**Your goal:** Your task is to gather the lines below that hold the string "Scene".

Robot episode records
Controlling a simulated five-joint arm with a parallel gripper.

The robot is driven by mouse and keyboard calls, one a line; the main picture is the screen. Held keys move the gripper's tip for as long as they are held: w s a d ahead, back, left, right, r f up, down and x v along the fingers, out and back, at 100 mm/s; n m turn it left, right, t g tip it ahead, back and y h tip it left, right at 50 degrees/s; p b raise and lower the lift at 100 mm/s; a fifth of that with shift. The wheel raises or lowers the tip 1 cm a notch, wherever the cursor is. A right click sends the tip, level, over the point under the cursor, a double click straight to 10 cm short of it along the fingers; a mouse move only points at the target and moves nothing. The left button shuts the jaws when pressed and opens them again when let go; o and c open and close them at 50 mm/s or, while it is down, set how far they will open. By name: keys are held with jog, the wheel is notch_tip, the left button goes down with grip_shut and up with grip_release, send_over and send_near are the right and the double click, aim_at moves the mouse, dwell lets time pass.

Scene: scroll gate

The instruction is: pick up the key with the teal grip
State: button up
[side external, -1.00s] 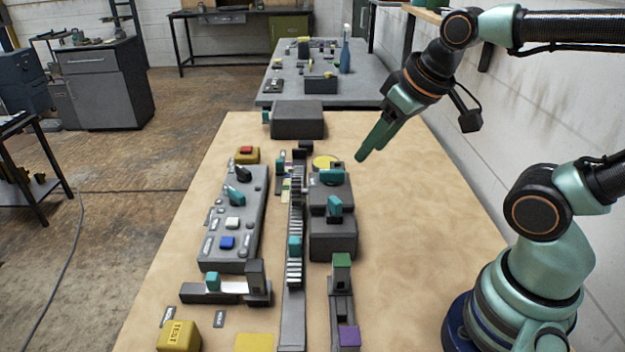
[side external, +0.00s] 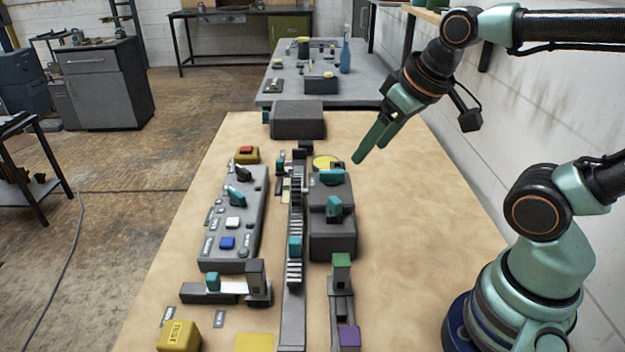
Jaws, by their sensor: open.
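Several teal-gripped parts show, and I cannot tell for certain which is the key. One teal grip (side external: 334,206) stands upright at the grey block right of the toothed rack. Another teal piece (side external: 331,177) lies flat on top of the block behind it. A teal piece (side external: 295,246) sits on the rack, and another teal grip (side external: 212,282) is on the bolt at the front left. My gripper (side external: 373,143) is open and empty, in the air above and to the right of the grey blocks, touching nothing.
The grey control panel (side external: 232,225) with switches and buttons stands left of the toothed rack (side external: 294,220). A grey box (side external: 298,120) is at the table's far end. A green-topped slide (side external: 342,285) is at front right. The table's right side is clear.

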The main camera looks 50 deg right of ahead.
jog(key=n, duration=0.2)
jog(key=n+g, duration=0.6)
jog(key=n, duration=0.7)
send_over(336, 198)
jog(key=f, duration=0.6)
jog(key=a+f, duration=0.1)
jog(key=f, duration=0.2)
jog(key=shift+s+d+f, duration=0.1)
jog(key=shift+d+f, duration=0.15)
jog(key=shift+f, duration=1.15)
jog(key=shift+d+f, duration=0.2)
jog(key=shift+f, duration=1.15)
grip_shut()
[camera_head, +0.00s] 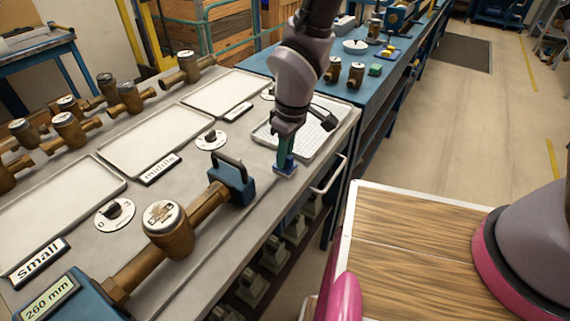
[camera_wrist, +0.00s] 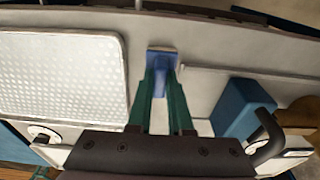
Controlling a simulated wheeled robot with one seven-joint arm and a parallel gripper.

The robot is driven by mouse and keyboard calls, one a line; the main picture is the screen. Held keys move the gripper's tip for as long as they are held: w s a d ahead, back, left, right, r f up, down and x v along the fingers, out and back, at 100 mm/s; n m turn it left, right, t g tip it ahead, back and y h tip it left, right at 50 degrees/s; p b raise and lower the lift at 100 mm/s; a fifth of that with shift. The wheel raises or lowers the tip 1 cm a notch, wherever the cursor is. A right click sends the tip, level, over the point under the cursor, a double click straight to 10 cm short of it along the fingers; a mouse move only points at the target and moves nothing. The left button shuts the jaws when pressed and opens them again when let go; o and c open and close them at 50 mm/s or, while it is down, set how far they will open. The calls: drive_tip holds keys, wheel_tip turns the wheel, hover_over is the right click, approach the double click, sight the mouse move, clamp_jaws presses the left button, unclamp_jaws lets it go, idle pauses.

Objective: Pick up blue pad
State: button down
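The blue pad (camera_head: 287,169) is at the front edge of the grey bench, right of a blue clamp block with a black handle (camera_head: 231,178). A pale part shows at its foot. My gripper (camera_head: 285,154) points down over it, with its green fingertips right at the pad. In the wrist view, the blue pad (camera_wrist: 161,61) shows between the ends of the two green fingers (camera_wrist: 162,88), one on each side. The fingers partly hide the pad. I cannot tell whether they press on it or whether it touches the bench.
A white dimpled tray (camera_head: 318,139) lies just behind my gripper and shows at left in the wrist view. A brass meter (camera_head: 168,222) sits left of the clamp block. Flat trays (camera_head: 156,141) and several brass meters fill the bench's back. A metal handle (camera_head: 330,178) sticks out in front.

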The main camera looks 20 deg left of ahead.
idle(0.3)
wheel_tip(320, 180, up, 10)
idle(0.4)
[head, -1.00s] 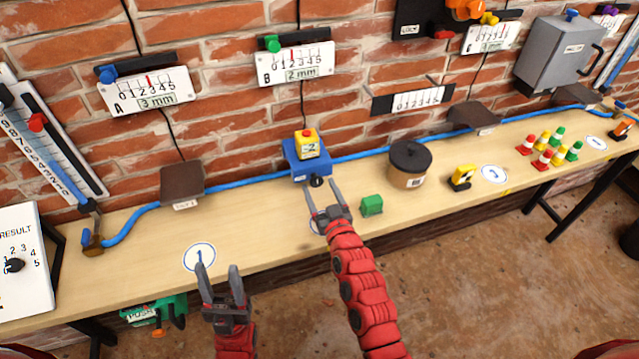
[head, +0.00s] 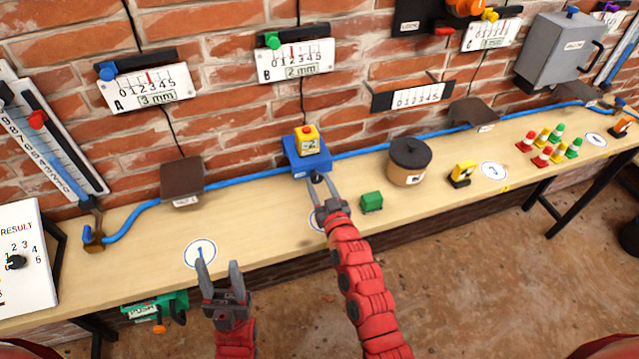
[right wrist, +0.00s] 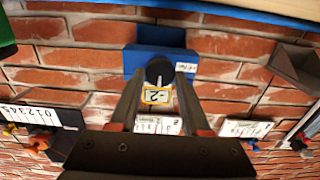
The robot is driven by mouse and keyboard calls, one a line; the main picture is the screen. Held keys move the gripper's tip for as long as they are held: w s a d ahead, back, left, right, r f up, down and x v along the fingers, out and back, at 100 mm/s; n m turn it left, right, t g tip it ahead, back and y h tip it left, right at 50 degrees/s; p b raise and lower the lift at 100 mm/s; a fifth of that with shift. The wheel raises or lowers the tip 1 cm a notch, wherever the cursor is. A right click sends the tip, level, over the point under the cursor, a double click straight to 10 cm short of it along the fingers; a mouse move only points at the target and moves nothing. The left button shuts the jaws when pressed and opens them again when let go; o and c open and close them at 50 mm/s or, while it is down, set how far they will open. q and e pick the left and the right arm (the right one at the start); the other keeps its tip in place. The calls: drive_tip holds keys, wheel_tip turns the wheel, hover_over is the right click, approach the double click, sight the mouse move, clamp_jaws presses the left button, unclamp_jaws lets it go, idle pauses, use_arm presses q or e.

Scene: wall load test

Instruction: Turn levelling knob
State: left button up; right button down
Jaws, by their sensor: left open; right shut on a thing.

**Finished task:**
Scene: scroll gate
Scene: wall load test

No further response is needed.